Turns out it was a Pentel EnerGel that I had back in college. The new ones seem a little thinner than what I remember, but it’s the same pen. I love it. But I kept experimenting. I bought some Uniballs, too. I even decided it was time to try a fountain pen, and that was my favorite, in the end. What I loved most about it was that it was truly a grown-up’s pen. It’s actually well-made, even more so than the Pentel. Fountain pens have personality: the nib writes differently depending on how you hold it. The ink comes out differently — you can almost feel it being absorbed onto the page. Sometimes it skips if you don’t hold it just so. I find my writing slower and more looping, as if I am savoring the movements of the nib across the page. It is of a piece with the sort of slow reading that I find myself wanting to do: “ . . . to read slowly, deeply, looking cautiously before and aft, with reservations, with doors left open,” as Nietzsche once wrote. Ruminating, thinking, questioning. Writing more slowly and really turning over thoughts in your head and savoring the movement of the fountain pen across the page, the paper soaking in the ink.
The one I bought was a fairly cheap one — a Pilot Varsity — which is actually a disposable fountain pen. But that was just a trial. Now I want to get something a little better, something that will last, something that feels like it was made, not produced, something I can refill myself, something I can turn to every night for the next twenty years. It feels like a scholar’s pen.

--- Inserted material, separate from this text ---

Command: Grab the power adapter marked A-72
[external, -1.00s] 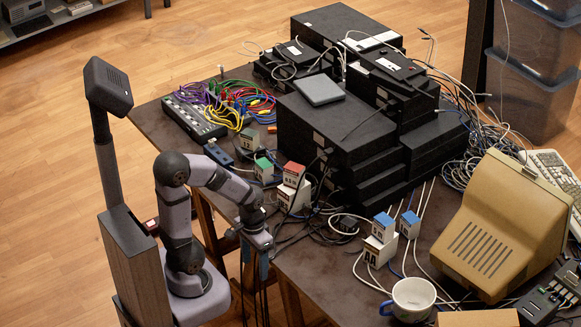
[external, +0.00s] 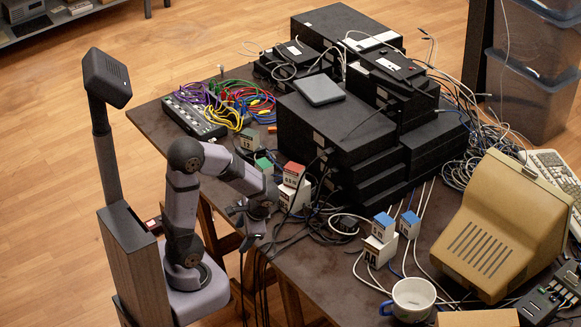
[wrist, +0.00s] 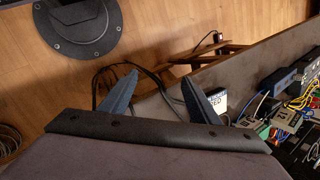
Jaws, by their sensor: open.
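Several white box-shaped adapters with coloured tops stand on the dark table in the external view. One with a green top (external: 264,166) and one with a red top (external: 293,174) are near the left edge. The red-topped one sits on another white box (external: 291,197). Two blue-topped boxes (external: 383,228) (external: 409,224) and a white box marked AA (external: 373,252) stand farther right. I cannot read A-72 on any. My gripper (external: 250,232) is open and empty at the table's left edge. In the wrist view a white labelled box (wrist: 217,101) shows beside one finger of my gripper (wrist: 160,74).
A stack of black boxes (external: 335,135) fills the middle of the table. Loose cables lie around the adapters. A white mug (external: 411,298) and a beige monitor (external: 490,235) stand at the right. A power strip (external: 192,118) lies at the back left.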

I’m hoping to find my daily-use pen, too. I think it’s going to be some variety of Uni-Ball: something quick-dispensing, well-made, authoritative. I’m still experimenting. Then I’ll just order and reorder that pen for the next twenty years to have at work. I’ve already found my ideal legal pad for taking notes, and my perfect small pad for writing my to-do lists.
A good, dependable action pen for being at work, and then a fountain pen for writing longhand or taking notes at home in the evening.
Finally, after all these years, the right tools for the job.